## OBJECTIVE:
Omit the pictures, then write out every entry exactly as it reads.

....

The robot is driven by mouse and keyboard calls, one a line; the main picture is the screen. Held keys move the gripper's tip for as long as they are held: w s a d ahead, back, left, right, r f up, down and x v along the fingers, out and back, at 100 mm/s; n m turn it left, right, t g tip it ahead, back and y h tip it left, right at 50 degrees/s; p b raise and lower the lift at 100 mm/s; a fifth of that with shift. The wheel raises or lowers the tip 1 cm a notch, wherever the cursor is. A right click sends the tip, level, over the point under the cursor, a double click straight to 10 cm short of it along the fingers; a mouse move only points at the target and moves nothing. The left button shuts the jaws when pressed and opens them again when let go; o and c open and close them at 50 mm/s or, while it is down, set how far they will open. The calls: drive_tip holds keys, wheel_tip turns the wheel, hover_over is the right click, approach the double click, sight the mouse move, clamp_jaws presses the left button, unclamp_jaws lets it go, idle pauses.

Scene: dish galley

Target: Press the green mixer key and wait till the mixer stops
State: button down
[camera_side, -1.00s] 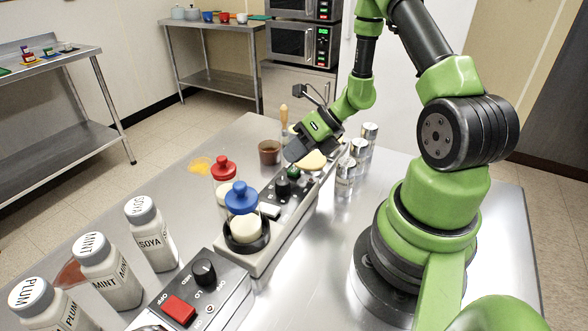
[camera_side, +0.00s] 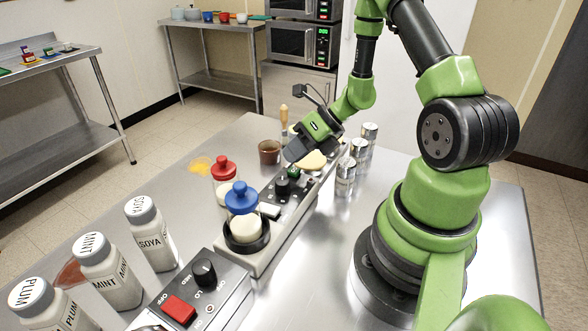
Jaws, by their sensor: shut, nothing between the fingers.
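The mixer (camera_side: 236,256) is a long grey box on the steel table, with a black dial (camera_side: 283,187) and a green key (camera_side: 293,172) on its top. My gripper (camera_side: 291,158) is shut and empty, pointing down and left just above the green key. I cannot tell whether its tips touch the key. Whether the mixer is running does not show.
A red-lidded jar (camera_side: 223,171) and a brown cup (camera_side: 269,152) stand left of the mixer. Several metal shakers (camera_side: 346,177) stand on its right. Labelled bottles (camera_side: 152,235) and a second box with a red switch (camera_side: 179,310) are near the front.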

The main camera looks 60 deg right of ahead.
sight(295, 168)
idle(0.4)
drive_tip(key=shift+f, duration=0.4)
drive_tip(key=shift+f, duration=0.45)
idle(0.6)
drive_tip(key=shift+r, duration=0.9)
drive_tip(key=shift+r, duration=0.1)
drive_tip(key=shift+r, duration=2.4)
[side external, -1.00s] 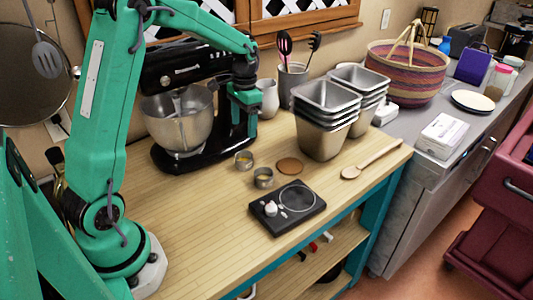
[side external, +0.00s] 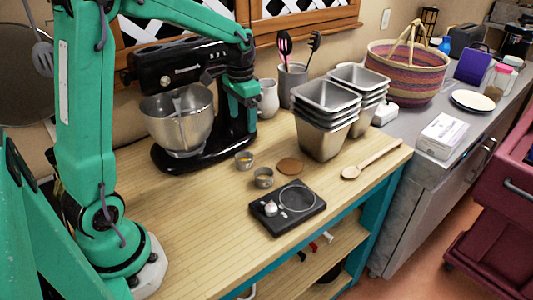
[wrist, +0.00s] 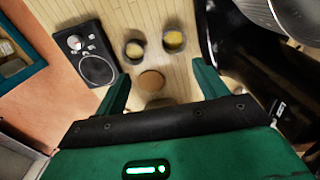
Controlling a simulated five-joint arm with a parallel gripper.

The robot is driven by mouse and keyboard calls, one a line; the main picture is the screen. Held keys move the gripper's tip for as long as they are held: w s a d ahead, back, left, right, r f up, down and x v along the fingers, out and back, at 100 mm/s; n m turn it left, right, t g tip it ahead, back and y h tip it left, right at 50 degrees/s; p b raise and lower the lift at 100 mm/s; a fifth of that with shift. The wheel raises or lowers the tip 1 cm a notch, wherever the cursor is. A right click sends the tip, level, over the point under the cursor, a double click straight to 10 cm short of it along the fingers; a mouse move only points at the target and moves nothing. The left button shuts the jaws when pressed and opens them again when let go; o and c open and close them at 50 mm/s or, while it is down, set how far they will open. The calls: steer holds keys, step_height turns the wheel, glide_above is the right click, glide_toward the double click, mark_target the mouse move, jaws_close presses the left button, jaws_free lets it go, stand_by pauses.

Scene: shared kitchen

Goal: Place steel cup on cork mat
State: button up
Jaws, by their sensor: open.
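Two small steel cups stand side by side on the wooden worktop. The nearer cup (side external: 264,178) looks mostly empty; it also shows in the wrist view (wrist: 134,50). The farther cup (side external: 244,160) holds something yellow; it also shows in the wrist view (wrist: 173,41). The cork mat (side external: 290,166) is a flat brown disc lying bare to the right of the cups; it also shows in the wrist view (wrist: 151,82). My gripper (side external: 241,117) is open and empty, above the worktop beside the stand mixer. Its two fingers (wrist: 160,76) frame the mat in the wrist view.
A black stand mixer (side external: 190,75) with a steel bowl is close to my gripper. Stacked metal pans (side external: 325,125) stand behind the mat. A wooden spoon (side external: 372,160) lies at right.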

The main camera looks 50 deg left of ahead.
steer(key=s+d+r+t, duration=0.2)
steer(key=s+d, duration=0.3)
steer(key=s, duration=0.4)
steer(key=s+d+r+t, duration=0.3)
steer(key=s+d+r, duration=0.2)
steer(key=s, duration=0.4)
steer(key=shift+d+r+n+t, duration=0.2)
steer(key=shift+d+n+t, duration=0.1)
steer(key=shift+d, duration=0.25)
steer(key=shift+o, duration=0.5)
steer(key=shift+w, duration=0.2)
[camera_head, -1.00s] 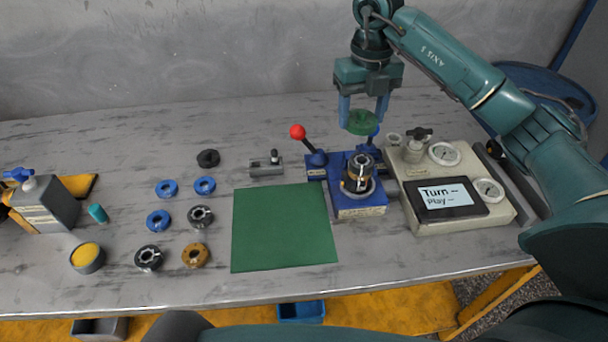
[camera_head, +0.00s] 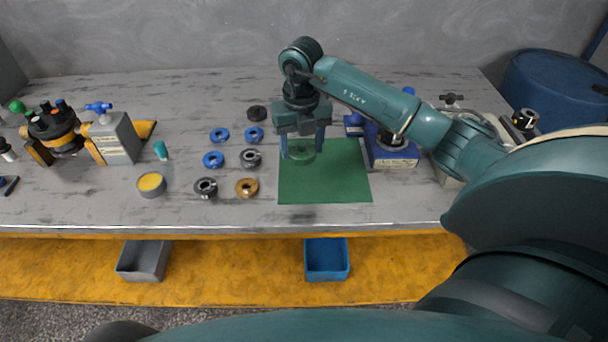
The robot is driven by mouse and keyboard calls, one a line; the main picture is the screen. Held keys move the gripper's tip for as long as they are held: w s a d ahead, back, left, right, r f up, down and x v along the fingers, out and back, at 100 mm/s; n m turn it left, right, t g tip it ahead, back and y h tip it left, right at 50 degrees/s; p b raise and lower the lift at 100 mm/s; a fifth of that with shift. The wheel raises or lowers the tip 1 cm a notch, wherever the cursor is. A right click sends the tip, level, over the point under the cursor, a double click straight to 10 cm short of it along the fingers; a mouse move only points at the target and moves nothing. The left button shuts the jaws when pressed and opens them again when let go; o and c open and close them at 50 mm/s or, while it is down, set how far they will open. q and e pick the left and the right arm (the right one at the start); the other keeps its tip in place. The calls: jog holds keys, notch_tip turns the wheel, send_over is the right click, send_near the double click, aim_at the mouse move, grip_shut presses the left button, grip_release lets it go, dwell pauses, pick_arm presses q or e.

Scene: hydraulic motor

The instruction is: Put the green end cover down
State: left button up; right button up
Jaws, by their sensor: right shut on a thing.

....

## RESPONSE TO THE EXERCISE:
The robot is driven by mouse and keyboard calls, one a line; the main picture is the screen. Held keys move the gripper's tip for as long as they are held: w s a d ahead, back, left, right, r f up, down and x v along the fingers, out and back, at 100 mm/s; n m turn it left, right, t g tip it ahead, back and y h tip it left, right at 50 degrees/s; p b raise and lower the lift at 100 mm/s; a fifth of that with shift. The wheel raises or lowers the tip 1 cm a notch, wherever the cursor is. A right click sends the tip, level, over the point under the cursor, a double click straight to 10 cm short of it along the fingers; a mouse move only points at the target and moves nothing. The left button shuts the jaws when pressed and opens them again when let go; o and c open and close them at 50 mm/s or, while it is down, set how far they will open. The calls: drive_tip holds keys, wheel_tip turns the wheel, hover_over is the right click, approach the double click, sight the mouse move, clamp_jaws presses the left button, unclamp_jaws lets it go, idle pauses.

Scene: dish galley

Target: Press the green mixer key and wait till the mixer stops
State: button down
[camera_side, -1.00s] 
[camera_side, +0.00s] 
Jaws, by their sensor: shut, nothing between the fingers.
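The mixer (camera_side: 236,256) is a long grey box on the steel table, with a black dial (camera_side: 283,187) and a green key (camera_side: 293,172) on its top. My gripper (camera_side: 291,158) is shut and empty, pointing down and left just above the green key. I cannot tell whether its tips touch the key. Whether the mixer is running does not show.
A red-lidded jar (camera_side: 223,171) and a brown cup (camera_side: 269,152) stand left of the mixer. Several metal shakers (camera_side: 346,177) stand on its right. Labelled bottles (camera_side: 152,235) and a second box with a red switch (camera_side: 179,310) are near the front.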

The main camera looks 60 deg right of ahead.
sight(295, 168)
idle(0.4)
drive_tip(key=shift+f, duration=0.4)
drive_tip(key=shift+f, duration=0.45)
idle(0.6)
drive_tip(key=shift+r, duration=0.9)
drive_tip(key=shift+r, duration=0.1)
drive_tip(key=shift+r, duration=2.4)
[side external, -1.00s] 
[side external, +0.00s] 
[wrist, +0.00s] 
Controlling a simulated five-joint arm with a parallel gripper.

The robot is driven by mouse and keyboard calls, one a line; the main picture is the screen. Held keys move the gripper's tip for as long as they are held: w s a d ahead, back, left, right, r f up, down and x v along the fingers, out and back, at 100 mm/s; n m turn it left, right, t g tip it ahead, back and y h tip it left, right at 50 degrees/s; p b raise and lower the lift at 100 mm/s; a fifth of that with shift. The wheel raises or lowers the tip 1 cm a notch, wherever the cursor is. A right click sends the tip, level, over the point under the cursor, a double click straight to 10 cm short of it along the fingers; a mouse move only points at the target and moves nothing. The left button shuts the jaws when pressed and opens them again when let go; o and c open and close them at 50 mm/s or, while it is down, set how far they will open. The calls: steer holds keys, step_height turns the wheel, glide_above is the right click, glide_toward the double click, mark_target the mouse move, jaws_close presses the left button, jaws_free lets it go, stand_by pauses.

Scene: shared kitchen

Goal: Place steel cup on cork mat
State: button up
Jaws, by their sensor: open.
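Two small steel cups stand side by side on the wooden worktop. The nearer cup (side external: 264,178) looks mostly empty; it also shows in the wrist view (wrist: 134,50). The farther cup (side external: 244,160) holds something yellow; it also shows in the wrist view (wrist: 173,41). The cork mat (side external: 290,166) is a flat brown disc lying bare to the right of the cups; it also shows in the wrist view (wrist: 151,82). My gripper (side external: 241,117) is open and empty, above the worktop beside the stand mixer. Its two fingers (wrist: 160,76) frame the mat in the wrist view.
A black stand mixer (side external: 190,75) with a steel bowl is close to my gripper. Stacked metal pans (side external: 325,125) stand behind the mat. A wooden spoon (side external: 372,160) lies at right.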

The main camera looks 50 deg left of ahead.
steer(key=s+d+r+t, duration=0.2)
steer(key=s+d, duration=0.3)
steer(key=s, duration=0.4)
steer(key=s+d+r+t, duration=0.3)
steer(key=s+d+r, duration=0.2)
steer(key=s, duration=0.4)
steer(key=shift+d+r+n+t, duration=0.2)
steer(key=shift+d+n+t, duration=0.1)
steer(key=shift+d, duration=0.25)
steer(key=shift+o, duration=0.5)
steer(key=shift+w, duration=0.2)
[camera_head, -1.00s] 
[camera_head, +0.00s] 
The robot is driven by mouse and keyboard calls, one a line; the main picture is the screen. Held keys move the gripper's tip for as long as they are held: w s a d ahead, back, left, right, r f up, down and x v along the fingers, out and back, at 100 mm/s; n m turn it left, right, t g tip it ahead, back and y h tip it left, right at 50 degrees/s; p b raise and lower the lift at 100 mm/s; a fifth of that with shift. The wheel raises or lowers the tip 1 cm a notch, wherever the cursor is. A right click sends the tip, level, over the point under the cursor, a double click straight to 10 cm short of it along the fingers; a mouse move only points at the target and moves nothing. The left button shuts the jaws when pressed and opens them again when let go; o and c open and close them at 50 mm/s or, while it is down, set how far they will open. q and e pick the left and the right arm (the right one at the start); the other keeps its tip in place. The calls: jog holds keys, notch_tip turns the wheel, send_over is the right click, send_near the double click, aim_at the mouse move, grip_shut presses the left button, grip_release lets it go, dwell pauses, pick_arm presses q or e.

Scene: hydraulic motor

The instruction is: Put the green end cover down
State: left button up; right button up
Jaws, by their sensor: right shut on a thing.

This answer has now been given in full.